* [GIVEN DATA]:
## BEGIN
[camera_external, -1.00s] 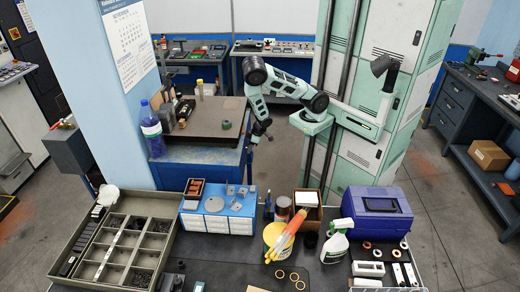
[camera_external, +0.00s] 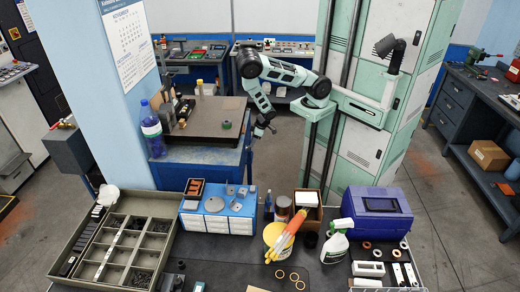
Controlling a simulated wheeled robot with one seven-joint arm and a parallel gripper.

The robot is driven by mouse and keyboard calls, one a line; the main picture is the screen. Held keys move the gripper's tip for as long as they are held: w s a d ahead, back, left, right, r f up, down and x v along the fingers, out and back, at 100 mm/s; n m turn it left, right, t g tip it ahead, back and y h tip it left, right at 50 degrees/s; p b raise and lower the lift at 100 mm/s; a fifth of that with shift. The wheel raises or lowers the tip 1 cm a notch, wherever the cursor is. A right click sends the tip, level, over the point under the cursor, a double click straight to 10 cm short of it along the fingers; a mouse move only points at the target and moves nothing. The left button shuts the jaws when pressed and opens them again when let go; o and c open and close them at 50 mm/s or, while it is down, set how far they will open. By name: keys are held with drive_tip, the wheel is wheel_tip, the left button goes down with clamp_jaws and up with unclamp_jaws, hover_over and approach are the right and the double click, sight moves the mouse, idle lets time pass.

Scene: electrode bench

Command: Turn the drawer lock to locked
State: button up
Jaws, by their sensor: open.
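My gripper (camera_external: 264,130) is small in the external view, at the lower end of my bent arm, just right of a blue bench (camera_external: 200,163). It is open, with nothing seen between its fingers. It hangs beside the bench's right front corner, apart from it as far as I can tell. The drawer lock cannot be made out. The bench side facing my gripper is turned away from this camera, so a drawer or lock there would be hidden.
A cluttered foreground table holds a grey compartment tray (camera_external: 170,222) and a purple box (camera_external: 377,222). Floor right of the bench is clear.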

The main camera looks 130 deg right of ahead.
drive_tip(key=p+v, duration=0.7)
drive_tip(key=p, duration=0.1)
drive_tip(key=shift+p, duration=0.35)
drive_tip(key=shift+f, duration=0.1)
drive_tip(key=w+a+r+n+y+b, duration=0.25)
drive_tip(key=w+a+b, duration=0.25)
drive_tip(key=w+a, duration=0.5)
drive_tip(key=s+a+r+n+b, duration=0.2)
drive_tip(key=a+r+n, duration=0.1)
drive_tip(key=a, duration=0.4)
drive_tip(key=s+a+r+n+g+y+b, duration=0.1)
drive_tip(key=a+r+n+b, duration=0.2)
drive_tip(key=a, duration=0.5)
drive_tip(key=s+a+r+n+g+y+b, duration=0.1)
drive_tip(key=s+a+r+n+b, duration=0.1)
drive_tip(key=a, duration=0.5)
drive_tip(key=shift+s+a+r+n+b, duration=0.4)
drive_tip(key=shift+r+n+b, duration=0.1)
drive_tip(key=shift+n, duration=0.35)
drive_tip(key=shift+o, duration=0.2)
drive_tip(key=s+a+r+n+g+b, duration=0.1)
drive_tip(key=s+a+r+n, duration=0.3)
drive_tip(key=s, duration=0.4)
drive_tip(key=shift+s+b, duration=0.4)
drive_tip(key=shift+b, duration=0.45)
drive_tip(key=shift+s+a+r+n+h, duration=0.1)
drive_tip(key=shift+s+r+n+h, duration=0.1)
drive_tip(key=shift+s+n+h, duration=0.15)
## END
* [JOB]: Give an exact reproduction of every line, leaving out any picture.

* [OUTPUT OF THE EXERCISE]:
[camera_external, -1.00s] 
[camera_external, +0.00s] 
Controlling a simulated wheeled robot with one seven-joint arm and a parallel gripper.

The robot is driven by mouse and keyboard calls, one a line; the main picture is the screen. Held keys move the gripper's tip for as long as they are held: w s a d ahead, back, left, right, r f up, down and x v along the fingers, out and back, at 100 mm/s; n m turn it left, right, t g tip it ahead, back and y h tip it left, right at 50 degrees/s; p b raise and lower the lift at 100 mm/s; a fifth of that with shift. The wheel raises or lowers the tip 1 cm a notch, wherever the cursor is. A right click sends the tip, level, over the point under the cursor, a double click straight to 10 cm short of it along the fingers; a mouse move only points at the target and moves nothing. The left button shuts the jaws when pressed and opens them again when let go; o and c open and close them at 50 mm/s or, while it is down, set how far they will open. By name: keys are held with drive_tip, the wheel is wheel_tip, the left button goes down with clamp_jaws and up with unclamp_jaws, hover_over and approach are the right and the double click, sight moves the mouse, idle lets time pass.

Scene: electrode bench

Command: Turn the drawer lock to locked
State: button up
Jaws, by their sensor: open.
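My gripper (camera_external: 264,130) is small in the external view, at the lower end of my bent arm, just right of a blue bench (camera_external: 200,163). It is open, with nothing seen between its fingers. It hangs beside the bench's right front corner, apart from it as far as I can tell. The drawer lock cannot be made out. The bench side facing my gripper is turned away from this camera, so a drawer or lock there would be hidden.
A cluttered foreground table holds a grey compartment tray (camera_external: 170,222) and a purple box (camera_external: 377,222). Floor right of the bench is clear.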

The main camera looks 130 deg right of ahead.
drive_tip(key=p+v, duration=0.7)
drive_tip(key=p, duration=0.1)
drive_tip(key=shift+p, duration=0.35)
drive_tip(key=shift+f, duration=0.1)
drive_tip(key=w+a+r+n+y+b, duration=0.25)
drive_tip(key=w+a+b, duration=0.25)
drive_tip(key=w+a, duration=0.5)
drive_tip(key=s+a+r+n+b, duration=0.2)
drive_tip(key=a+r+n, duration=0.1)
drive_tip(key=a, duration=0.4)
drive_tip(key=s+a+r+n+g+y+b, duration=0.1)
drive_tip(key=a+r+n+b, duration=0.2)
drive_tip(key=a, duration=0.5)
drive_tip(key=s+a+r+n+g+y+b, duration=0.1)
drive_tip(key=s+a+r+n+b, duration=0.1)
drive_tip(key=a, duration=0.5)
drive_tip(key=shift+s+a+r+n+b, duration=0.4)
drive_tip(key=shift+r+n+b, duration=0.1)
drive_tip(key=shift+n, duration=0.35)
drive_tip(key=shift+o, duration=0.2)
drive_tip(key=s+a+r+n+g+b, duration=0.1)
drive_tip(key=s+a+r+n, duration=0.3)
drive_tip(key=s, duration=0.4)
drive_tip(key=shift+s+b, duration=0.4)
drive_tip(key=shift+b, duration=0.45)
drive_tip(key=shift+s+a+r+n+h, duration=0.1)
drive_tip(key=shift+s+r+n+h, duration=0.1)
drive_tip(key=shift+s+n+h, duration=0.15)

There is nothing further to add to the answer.